» **Short problem**: Reproduce, word for word, every line from the first one down to the line containing "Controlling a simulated", and nothing else.

» **Records supplied**:
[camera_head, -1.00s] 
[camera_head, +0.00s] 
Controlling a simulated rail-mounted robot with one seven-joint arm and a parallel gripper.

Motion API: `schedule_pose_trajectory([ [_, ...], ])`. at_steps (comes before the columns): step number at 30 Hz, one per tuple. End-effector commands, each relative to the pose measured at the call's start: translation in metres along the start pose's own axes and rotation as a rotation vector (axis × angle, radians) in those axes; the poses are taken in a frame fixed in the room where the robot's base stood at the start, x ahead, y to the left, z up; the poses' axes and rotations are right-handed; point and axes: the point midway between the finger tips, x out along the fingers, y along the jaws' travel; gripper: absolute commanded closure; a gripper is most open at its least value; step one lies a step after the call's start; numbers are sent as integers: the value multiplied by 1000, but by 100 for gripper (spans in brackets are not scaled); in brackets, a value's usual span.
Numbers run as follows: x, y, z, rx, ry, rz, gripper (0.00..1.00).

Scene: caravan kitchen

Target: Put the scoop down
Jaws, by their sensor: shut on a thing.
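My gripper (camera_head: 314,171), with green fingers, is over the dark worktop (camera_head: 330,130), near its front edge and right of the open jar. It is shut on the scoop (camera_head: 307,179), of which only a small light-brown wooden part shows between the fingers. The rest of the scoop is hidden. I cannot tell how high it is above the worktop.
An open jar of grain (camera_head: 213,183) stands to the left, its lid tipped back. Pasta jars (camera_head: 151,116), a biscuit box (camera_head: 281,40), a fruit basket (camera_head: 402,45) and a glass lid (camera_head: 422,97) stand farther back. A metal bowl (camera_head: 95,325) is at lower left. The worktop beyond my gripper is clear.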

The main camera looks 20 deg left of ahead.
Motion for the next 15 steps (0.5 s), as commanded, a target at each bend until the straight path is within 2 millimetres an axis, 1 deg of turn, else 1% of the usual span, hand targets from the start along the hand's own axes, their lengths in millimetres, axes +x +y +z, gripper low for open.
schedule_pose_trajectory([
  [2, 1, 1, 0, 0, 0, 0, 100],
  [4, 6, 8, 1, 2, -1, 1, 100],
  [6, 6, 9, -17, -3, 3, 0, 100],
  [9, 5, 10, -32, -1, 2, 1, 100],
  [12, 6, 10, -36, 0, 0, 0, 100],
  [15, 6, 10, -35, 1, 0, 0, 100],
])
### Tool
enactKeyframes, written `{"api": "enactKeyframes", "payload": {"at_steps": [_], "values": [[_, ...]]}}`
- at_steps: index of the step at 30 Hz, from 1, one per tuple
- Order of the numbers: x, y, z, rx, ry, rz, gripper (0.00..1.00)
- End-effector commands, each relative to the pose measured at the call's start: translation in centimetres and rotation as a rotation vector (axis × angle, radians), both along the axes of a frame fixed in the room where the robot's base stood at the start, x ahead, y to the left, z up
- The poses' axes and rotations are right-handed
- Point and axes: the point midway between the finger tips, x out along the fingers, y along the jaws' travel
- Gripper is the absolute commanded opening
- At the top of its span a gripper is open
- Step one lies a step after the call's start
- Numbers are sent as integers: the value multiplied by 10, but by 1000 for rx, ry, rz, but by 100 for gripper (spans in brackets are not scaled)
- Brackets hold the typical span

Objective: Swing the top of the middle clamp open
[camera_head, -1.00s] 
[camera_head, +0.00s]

» **Result of the task**:
[camera_head, -1.00s] 
[camera_head, +0.00s] 
Controlling a simulated rail-mounted robot with one seven-joint arm and a parallel gripper.

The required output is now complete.